Despite the massive debt burden, Freeport-McMoran’s (FCX) has outperformed the market year-to-date (YTD)
Freeport-McMoran Inc (NYSE:FCX) stock has gained 42.47% of market value year-to-date (YTD) as of March 11. Most of the gain was witnessed in February as the prices of gold and copper hiked. Moreover, the company has outperformed the market as Dow Jones and S&P 500 index are down 1.46% and 1.56% YTD, respectively. However, the company’s stock is showing a slightly downward trend in today’s trading session as Morningstar Inc. gave a CCC rating for the company, which suggests a very high default risk.
Freeport-McMoran’s commodity business is not a point of concern for the company or investors, but the oil and gas exploration business is. The company acquired the exploration business in 2013, financing it through debt. However, the company realized its mistake within a year of acquisition as the oil price plummet led to increased cost of operations. The exploration business has overshadowed the profitable performance of mining business. However, Freeport-McMoran’s management is trying to get rid of the exploration business by selling it off but hasn’t found any interested buyer yet.
Freeport-McMoran deals in the commodity sector and therefore its performance is directly related to commodities’ prices and demand. The recent hike in commodities’ prices was beneficial for every miner but it double benefited Freeport-McMoran as the company needed it the most in times of debt burden and revenue squeeze. However, the increase in commodity prices couldn’t satisfy the overall market due to its volatile nature but most of the analysts are optimistic about the company’s future performance.
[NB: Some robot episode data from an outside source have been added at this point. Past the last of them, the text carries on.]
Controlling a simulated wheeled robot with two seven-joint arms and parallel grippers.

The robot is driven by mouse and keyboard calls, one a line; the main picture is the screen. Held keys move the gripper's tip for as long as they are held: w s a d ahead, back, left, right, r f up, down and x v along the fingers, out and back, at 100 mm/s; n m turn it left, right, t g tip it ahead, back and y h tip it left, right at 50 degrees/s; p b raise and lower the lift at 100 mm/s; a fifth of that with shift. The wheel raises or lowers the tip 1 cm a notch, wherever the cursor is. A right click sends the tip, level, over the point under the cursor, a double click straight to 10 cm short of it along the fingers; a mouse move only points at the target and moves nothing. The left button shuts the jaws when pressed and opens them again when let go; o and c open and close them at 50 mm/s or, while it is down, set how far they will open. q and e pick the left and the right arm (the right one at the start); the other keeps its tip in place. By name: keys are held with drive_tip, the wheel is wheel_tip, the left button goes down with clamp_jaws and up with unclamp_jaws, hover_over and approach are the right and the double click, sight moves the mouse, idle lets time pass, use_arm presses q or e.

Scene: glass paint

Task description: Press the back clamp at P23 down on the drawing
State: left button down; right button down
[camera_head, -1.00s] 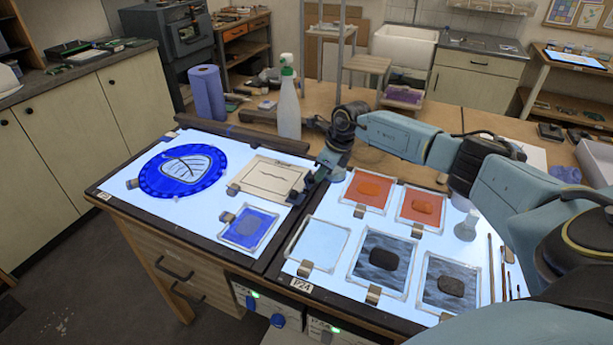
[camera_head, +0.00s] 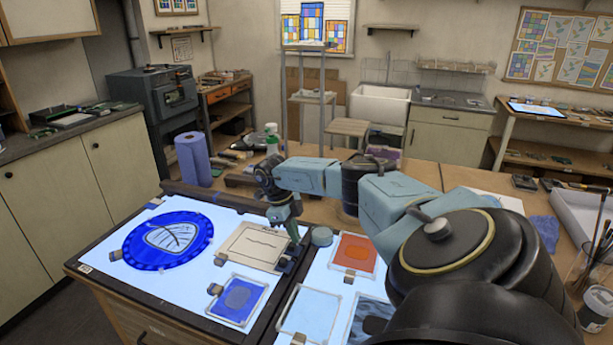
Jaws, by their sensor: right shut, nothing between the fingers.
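The drawing (camera_head: 250,243), a cream sheet with dark lines, lies on the lit left panel (camera_head: 130,280). A clamp (camera_head: 223,257) sits at its front-left edge. A second clamp (camera_head: 281,265) shows at its front-right corner, partly dark and close to my gripper. My right gripper (camera_head: 297,241) is shut and empty, pointing down over the drawing's right edge. I cannot tell whether it touches the clamp or which clamp is the back one; the arm hides part of the back edge. My left gripper is not in view.
A round blue glass piece (camera_head: 172,240) lies left of the drawing, and a framed blue piece (camera_head: 238,300) in front. An orange piece (camera_head: 355,254) lies on the right panel. A blue paper roll (camera_head: 193,160) and a spray bottle (camera_head: 272,137) stand behind.

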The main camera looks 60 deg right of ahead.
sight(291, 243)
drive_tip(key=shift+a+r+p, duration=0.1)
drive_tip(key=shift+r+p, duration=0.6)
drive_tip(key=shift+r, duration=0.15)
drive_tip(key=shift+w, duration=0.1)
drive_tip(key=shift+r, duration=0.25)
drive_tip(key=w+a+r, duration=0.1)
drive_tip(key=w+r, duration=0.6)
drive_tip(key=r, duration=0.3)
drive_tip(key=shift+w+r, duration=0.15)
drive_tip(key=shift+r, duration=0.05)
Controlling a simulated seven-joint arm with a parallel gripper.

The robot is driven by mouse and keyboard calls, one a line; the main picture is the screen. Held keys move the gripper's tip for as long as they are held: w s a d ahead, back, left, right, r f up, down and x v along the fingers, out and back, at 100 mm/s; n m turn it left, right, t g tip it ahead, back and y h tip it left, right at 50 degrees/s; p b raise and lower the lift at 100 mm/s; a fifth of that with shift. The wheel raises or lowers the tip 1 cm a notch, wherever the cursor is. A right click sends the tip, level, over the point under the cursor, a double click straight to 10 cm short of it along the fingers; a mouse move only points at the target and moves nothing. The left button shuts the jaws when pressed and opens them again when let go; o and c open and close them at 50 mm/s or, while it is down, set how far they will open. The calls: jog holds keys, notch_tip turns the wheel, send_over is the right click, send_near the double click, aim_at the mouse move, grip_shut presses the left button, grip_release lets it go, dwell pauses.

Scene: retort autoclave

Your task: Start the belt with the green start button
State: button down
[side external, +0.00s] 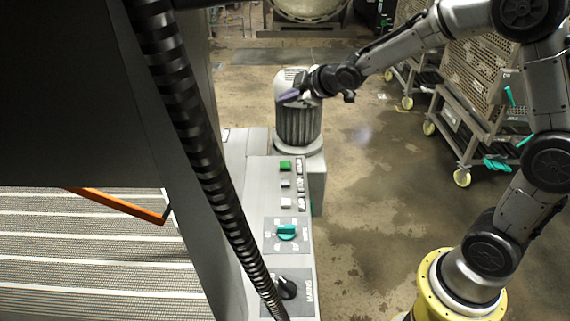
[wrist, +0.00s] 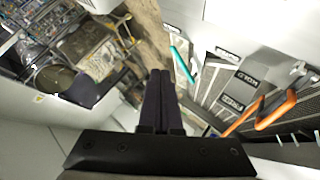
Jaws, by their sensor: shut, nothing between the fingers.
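The green start button (side external: 285,165) is at the far end of a grey control panel (side external: 279,187), at the top of a column of square buttons. My gripper (side external: 285,98) is at the grey finned motor, beyond the panel's far end and apart from the button. Whether it touches the motor I cannot tell. In the wrist view its two dark fingers (wrist: 160,75) are together with nothing between them. I cannot make out the green button in the wrist view.
The finned motor (side external: 298,125) stands at the panel's far end. The panel also has a teal rotary knob (side external: 287,232) and a black knob (side external: 288,288). A dark ribbed hose (side external: 205,150) crosses in front, left of the panel. Wheeled racks (side external: 475,100) stand at right; floor between is clear.

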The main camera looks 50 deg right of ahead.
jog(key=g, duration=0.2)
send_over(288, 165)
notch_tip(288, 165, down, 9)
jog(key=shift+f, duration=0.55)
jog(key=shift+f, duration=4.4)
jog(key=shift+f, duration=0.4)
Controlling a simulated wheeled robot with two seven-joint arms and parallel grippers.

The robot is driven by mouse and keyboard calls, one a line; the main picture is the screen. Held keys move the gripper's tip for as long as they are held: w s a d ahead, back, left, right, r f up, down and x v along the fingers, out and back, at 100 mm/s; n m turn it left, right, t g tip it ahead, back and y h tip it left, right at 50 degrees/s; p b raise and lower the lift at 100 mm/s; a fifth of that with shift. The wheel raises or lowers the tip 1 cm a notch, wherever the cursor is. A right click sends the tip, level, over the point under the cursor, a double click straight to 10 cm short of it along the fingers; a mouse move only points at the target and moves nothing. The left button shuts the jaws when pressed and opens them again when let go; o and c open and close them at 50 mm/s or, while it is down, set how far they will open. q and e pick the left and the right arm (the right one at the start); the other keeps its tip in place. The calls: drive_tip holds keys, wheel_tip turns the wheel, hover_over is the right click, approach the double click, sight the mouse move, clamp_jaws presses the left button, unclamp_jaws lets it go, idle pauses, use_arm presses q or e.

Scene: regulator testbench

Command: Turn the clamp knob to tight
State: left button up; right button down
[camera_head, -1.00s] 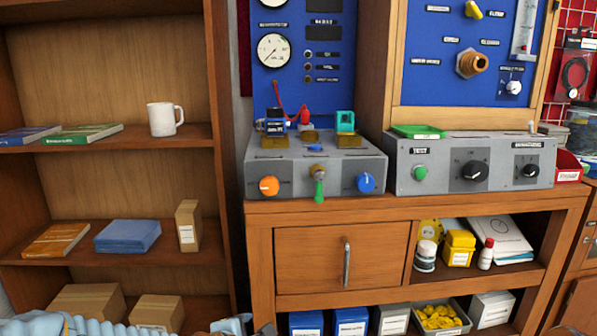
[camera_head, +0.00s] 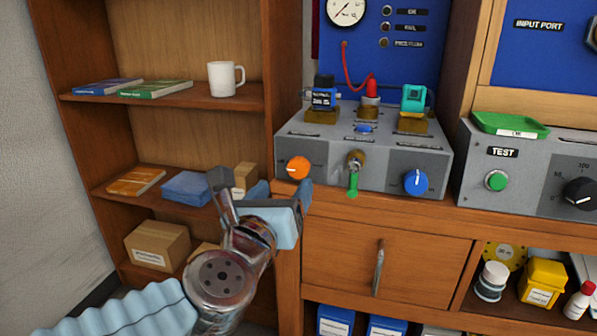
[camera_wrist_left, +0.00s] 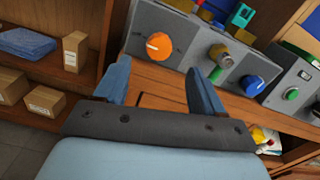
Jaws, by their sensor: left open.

As per FactSet, out of 17 brokerage firms covering Freeport-McMoran stock, 11 have recommended a Hold while six suggest a Buy. On March 08, Freeport-McMoran rating was upgraded by Vetr analysts to a Buy from a Hold with a $9.54 12-month price target. Conversely, Citigroup Inc. analysts reaffirmed a Sell rating the same day. Freeport-McMoran stock has a $7.36 12-month price target suggested by Zacks Research.
The company’s stock has a 52-week range of $3.52-23.97 and is currently trading at $9.67 as of 11:24AM EST on March 11.